4492501762 西尾久美子「京都花街の経営学」、東洋経済新報社(2007)

お薦め度:★★★

経営学者である著者が、5年にわたるフィールドワークを経て、京都の花街のビジネスシステムを分析し、まとめた一冊。内容は非常に面白いし、置屋のシステムを中心にして全体を分析しているのも納得できる。ただし、フィールドワークが中心で、現在のシステムについての分析が中心であるためか、置屋の話も読み物レベルで、本質がえぐりだされていないのではないかという感想を持った。

それはそうとして、花街のビジネスシステムをうまく、ベストプラクティスとして切り出しているので、ベストプラクティスとしては参考になる点が多い。
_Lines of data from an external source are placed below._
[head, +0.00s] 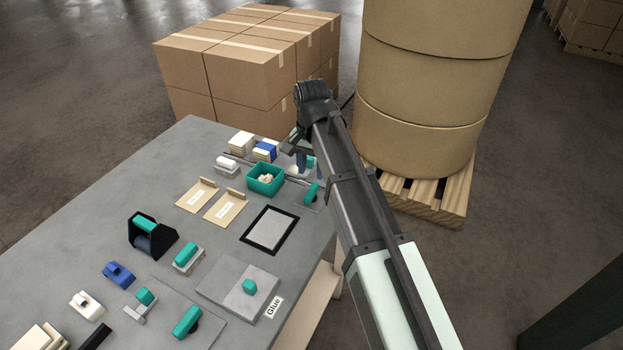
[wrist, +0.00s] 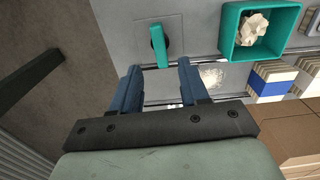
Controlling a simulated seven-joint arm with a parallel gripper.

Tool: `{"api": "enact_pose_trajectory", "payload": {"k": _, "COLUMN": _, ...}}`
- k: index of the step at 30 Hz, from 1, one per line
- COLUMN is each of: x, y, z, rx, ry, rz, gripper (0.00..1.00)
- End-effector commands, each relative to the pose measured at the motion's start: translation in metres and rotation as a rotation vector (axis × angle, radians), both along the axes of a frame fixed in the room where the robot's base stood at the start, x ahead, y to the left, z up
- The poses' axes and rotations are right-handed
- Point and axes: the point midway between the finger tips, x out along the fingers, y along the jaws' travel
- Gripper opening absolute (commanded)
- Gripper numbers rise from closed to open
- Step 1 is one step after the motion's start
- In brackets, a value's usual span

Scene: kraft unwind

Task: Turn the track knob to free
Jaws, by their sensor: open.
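A teal bar knob (wrist: 159,45) with a dark round base stands on a grey plate (wrist: 180,24) in the wrist view. It also shows in the head view (head: 312,193), at the table's right edge. No label saying track or free is readable beside it. My gripper (wrist: 158,69) is open and empty. In the wrist view its two blue fingers straddle the line of the knob, whose near end reaches the gap between the fingertips. Whether the fingers are at the knob's height is unclear. In the head view my gripper (head: 305,163) is partly hidden by my arm.
A teal bin (head: 265,179) with crumpled pale pieces stands left of the knob. A rail (wrist: 210,82) runs near the fingers. Blocks (head: 264,150) lie at the table's far end. Cartons (head: 240,70) and large kraft rolls (head: 420,90) stand beyond. Other teal knobs (head: 249,287) sit nearer.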

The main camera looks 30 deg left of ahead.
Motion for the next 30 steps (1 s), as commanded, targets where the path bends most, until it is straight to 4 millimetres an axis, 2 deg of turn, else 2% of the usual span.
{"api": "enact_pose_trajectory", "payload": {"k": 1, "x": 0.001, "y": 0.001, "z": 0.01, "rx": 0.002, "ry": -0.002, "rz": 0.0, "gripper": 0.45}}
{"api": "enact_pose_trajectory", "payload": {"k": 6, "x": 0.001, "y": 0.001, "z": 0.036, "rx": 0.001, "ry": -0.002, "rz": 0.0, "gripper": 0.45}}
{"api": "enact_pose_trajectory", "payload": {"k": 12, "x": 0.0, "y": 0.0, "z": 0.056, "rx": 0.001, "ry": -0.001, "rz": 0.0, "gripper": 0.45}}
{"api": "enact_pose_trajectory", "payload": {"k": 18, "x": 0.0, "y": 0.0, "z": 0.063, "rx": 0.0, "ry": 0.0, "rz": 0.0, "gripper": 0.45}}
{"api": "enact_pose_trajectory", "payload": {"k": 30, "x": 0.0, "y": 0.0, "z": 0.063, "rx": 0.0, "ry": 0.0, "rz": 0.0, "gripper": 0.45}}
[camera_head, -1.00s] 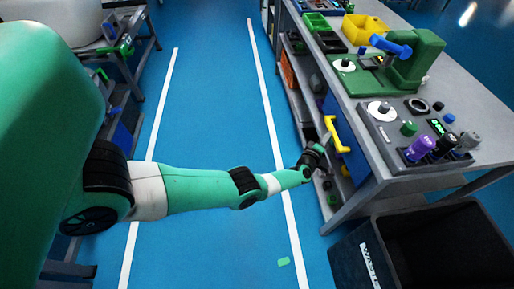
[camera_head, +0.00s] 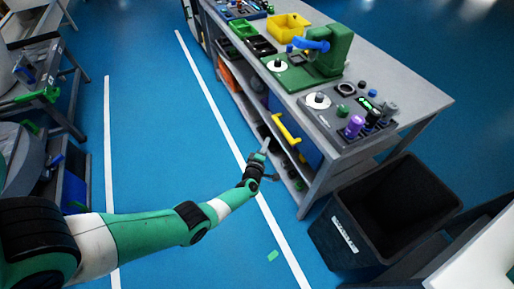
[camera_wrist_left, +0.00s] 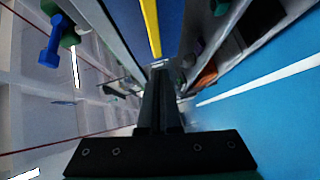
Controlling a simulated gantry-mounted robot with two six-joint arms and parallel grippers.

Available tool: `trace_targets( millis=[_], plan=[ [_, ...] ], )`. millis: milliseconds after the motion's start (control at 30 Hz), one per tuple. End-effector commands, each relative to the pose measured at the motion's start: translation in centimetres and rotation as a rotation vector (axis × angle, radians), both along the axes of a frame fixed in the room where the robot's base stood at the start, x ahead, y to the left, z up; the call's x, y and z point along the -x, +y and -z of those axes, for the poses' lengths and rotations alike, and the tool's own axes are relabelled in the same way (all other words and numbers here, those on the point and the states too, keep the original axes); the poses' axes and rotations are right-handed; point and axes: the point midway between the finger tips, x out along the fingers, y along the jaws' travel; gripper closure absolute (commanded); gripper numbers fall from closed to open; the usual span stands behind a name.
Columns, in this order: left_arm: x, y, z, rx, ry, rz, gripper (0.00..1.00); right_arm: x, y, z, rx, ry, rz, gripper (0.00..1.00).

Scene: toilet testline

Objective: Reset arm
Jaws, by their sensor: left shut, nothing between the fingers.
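My left arm comes in from the lower left in the head view, green and white with black joints. Its gripper (camera_head: 265,147) is over the blue floor, in front of the workbench's open side and left of the yellow handle (camera_head: 287,132). In the left wrist view the dark fingers (camera_wrist_left: 159,66) are together with nothing between them. The yellow handle also shows there as a yellow bar (camera_wrist_left: 151,25) beyond the fingertips. I cannot tell whether the gripper touches the bench. My right gripper is not in view.
The grey workbench (camera_head: 410,95) carries a green press (camera_head: 328,58), a control panel and coloured bins. A black waste bin (camera_head: 345,240) stands at its near end. A small green piece (camera_head: 272,256) lies on the floor. Shelving stands at left, with open floor between.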

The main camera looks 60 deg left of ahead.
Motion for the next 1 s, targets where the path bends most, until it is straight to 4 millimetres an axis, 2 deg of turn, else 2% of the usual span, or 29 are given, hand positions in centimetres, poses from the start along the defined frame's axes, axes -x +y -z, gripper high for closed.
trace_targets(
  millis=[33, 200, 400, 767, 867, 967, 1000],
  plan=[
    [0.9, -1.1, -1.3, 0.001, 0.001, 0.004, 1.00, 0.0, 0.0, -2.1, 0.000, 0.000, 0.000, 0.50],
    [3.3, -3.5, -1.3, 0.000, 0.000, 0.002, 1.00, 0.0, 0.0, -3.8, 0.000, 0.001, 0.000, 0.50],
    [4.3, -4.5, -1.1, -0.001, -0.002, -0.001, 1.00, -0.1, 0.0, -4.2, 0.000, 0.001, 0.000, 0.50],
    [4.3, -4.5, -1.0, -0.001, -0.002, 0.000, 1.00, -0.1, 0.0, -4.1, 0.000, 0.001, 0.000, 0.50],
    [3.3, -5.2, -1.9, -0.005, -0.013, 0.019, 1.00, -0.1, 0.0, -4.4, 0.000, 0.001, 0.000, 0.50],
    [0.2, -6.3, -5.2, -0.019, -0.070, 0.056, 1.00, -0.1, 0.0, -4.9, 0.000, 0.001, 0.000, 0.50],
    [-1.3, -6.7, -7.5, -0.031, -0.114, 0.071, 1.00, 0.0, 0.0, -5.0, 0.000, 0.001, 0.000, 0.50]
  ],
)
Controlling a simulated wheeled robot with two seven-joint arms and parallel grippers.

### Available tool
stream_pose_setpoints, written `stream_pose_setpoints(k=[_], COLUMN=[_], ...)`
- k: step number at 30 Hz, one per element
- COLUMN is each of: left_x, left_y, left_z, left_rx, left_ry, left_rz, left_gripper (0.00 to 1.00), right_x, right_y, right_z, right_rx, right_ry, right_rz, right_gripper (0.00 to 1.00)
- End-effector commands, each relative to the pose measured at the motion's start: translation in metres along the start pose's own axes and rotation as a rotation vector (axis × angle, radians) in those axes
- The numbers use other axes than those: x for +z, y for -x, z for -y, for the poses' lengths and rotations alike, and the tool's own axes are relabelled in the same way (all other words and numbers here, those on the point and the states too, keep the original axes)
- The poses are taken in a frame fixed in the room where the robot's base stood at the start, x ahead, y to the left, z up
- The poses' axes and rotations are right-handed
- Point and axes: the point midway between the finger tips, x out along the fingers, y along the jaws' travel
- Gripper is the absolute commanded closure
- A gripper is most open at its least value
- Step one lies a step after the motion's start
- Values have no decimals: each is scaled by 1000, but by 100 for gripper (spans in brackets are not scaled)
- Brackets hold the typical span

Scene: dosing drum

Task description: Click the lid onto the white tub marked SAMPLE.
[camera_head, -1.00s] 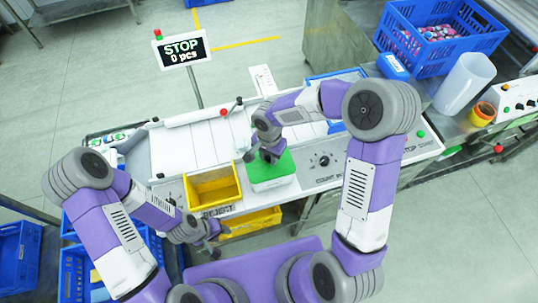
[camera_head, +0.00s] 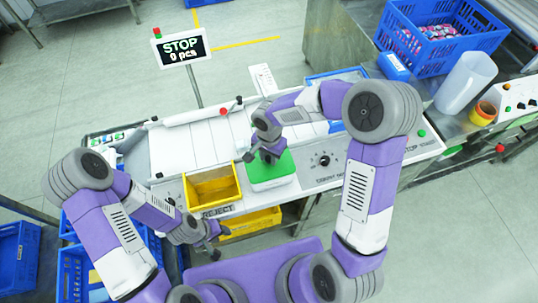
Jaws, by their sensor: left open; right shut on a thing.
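The white tub (camera_head: 273,184) stands on the machine's front ledge, right of the yellow reject bin. A green lid (camera_head: 284,167) lies over its top; I cannot tell whether it is clicked down all round. The SAMPLE marking is not readable. My right gripper (camera_head: 266,159) points down at the lid's back left part and is shut on something at the lid, its fingertips partly hidden by the wrist. My left gripper (camera_head: 217,240) is open and empty, low in front of the yellow bins, apart from the tub.
A yellow bin (camera_head: 212,187) above the REJECT label sits left of the tub, with another yellow bin (camera_head: 252,221) below. A black knob (camera_head: 323,160) is on the panel to the right. The display (camera_head: 181,47) reads STOP, 0 pcs. Blue crates (camera_head: 447,38) stand back right and lower left.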

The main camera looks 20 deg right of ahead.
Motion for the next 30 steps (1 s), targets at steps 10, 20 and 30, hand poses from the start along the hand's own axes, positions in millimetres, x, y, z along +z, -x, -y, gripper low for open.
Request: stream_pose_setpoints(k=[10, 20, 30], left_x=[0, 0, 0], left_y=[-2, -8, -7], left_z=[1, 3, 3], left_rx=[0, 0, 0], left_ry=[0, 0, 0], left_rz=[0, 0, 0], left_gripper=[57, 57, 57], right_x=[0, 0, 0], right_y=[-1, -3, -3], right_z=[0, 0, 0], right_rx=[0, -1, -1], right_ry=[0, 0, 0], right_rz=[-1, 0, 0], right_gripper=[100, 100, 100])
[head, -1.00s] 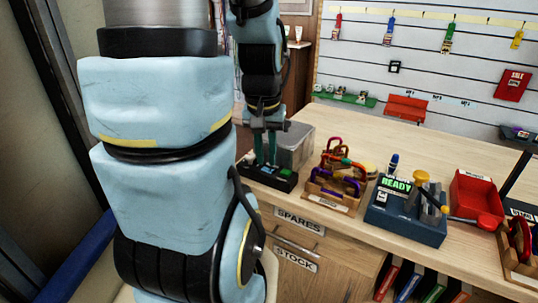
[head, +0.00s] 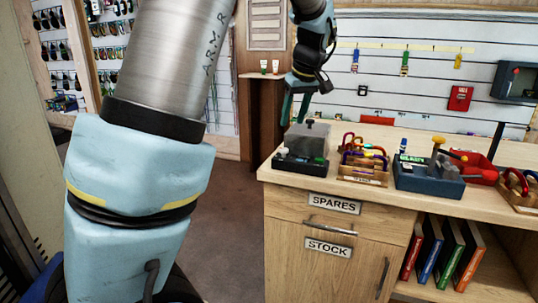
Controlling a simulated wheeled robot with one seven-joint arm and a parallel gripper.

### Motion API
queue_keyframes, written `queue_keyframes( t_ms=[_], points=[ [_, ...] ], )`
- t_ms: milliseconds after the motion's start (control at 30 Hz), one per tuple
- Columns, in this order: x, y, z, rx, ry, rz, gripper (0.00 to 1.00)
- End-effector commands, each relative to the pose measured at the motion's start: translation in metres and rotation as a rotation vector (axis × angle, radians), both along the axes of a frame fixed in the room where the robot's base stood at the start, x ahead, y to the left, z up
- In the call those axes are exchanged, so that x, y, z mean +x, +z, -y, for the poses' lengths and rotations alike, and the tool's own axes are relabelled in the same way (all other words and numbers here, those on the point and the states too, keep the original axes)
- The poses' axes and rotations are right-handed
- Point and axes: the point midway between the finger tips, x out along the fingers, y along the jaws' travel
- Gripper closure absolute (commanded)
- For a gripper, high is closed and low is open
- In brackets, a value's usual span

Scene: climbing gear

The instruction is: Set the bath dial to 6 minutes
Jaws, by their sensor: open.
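A grey, see-through tank with a dark knob on top (head: 307,138) stands at the left end of the counter and looks like the bath. A low black unit (head: 300,163) with a small pale part and a green part sits at its front. The dial and its setting are too small to make out. My gripper (head: 296,108) has green fingers pointing down. It is open and empty, raised above the tank and apart from it.
Drawers and coloured binders are below.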

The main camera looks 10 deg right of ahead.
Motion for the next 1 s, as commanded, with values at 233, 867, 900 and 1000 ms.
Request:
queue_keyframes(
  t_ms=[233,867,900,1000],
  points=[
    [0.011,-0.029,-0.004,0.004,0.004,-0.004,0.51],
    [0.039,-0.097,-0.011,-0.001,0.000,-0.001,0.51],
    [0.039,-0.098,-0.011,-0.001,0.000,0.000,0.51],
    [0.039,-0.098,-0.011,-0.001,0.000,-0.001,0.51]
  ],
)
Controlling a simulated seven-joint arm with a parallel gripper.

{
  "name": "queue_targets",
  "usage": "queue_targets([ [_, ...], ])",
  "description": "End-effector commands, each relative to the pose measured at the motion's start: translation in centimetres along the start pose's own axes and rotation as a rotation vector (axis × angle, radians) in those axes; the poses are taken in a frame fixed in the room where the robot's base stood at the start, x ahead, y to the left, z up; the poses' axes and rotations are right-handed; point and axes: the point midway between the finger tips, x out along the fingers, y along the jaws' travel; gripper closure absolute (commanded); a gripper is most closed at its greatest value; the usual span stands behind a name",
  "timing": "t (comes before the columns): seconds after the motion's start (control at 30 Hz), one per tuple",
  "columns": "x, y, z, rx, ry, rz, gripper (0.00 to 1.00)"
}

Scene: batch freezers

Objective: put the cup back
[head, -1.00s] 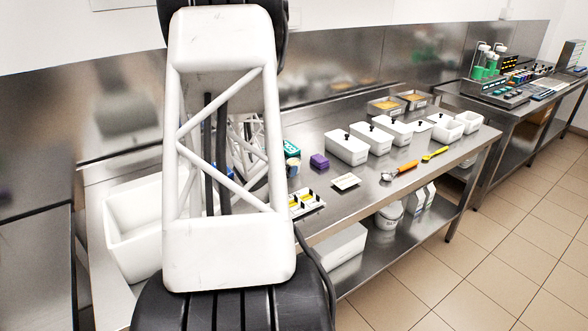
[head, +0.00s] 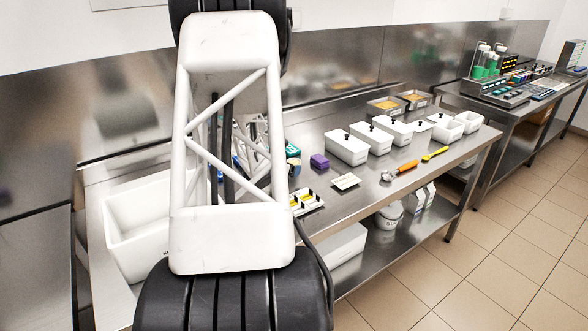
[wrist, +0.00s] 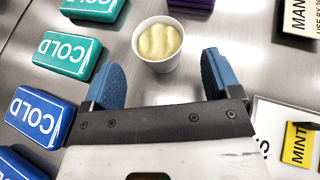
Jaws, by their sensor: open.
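The cup (wrist: 146,58) is white and holds a pale yellow filling. In the wrist view it stands upright on the steel table, at the top middle. My gripper (wrist: 160,80) has its two blue fingers spread apart, with nothing held. The cup is just beyond the fingertips, roughly centred between them; I cannot tell whether its base is inside the gap.
Teal COLD packs (wrist: 68,55) and blue COLD packs (wrist: 40,115) lie left of the cup. A purple block (head: 319,161) is beyond it. A card and a yellow MINT label (wrist: 299,145) lie at right. A white bin (head: 135,225) and lidded white tubs (head: 347,150) stand on the table.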

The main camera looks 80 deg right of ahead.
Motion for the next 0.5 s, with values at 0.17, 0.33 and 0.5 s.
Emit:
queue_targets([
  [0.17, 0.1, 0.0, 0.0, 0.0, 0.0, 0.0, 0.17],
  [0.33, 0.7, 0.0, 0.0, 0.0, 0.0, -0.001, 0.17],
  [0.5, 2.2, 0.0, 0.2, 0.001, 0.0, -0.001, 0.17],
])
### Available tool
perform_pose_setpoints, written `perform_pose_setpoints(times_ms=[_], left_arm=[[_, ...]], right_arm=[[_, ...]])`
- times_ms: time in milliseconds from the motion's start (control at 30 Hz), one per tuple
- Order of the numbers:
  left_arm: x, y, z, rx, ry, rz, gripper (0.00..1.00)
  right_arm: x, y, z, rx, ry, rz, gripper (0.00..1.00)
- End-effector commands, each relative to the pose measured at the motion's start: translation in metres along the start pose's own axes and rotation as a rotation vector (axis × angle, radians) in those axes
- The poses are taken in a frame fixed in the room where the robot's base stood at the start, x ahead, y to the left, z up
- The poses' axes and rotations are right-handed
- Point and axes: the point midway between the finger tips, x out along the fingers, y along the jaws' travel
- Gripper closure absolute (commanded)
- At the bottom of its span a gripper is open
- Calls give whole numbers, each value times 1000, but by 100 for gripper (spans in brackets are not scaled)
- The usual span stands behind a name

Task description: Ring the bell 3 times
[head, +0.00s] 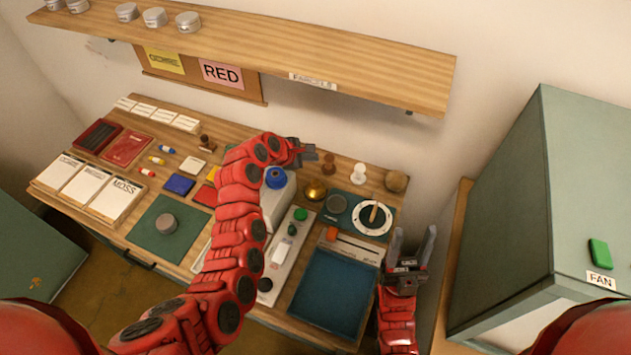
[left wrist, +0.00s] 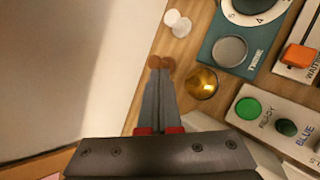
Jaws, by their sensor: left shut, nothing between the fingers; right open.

置屋というと日本的なものだと思われているかもしれないが、実態は違う。最も大きな違いはリスクマネジメントである。

高いレベルの顧客満足を実現しようとした場合に、いろいろな面でリスクを取る必要がある。取引もそうだし、人材育成もそうである。花街のビジネスシステムは、リスクを取ることを前提にして、リスク管理を徹底する点に特徴がある。これは、欧米のマネジメントの考え方に近い。

それを日本の人間関係の中でいかに行うかに置屋システムの秘密があることまでは、よくわかる本である。

シニアマネジャー、経営者、プロジェクトスポンサーなどのお薦めしたい一冊である。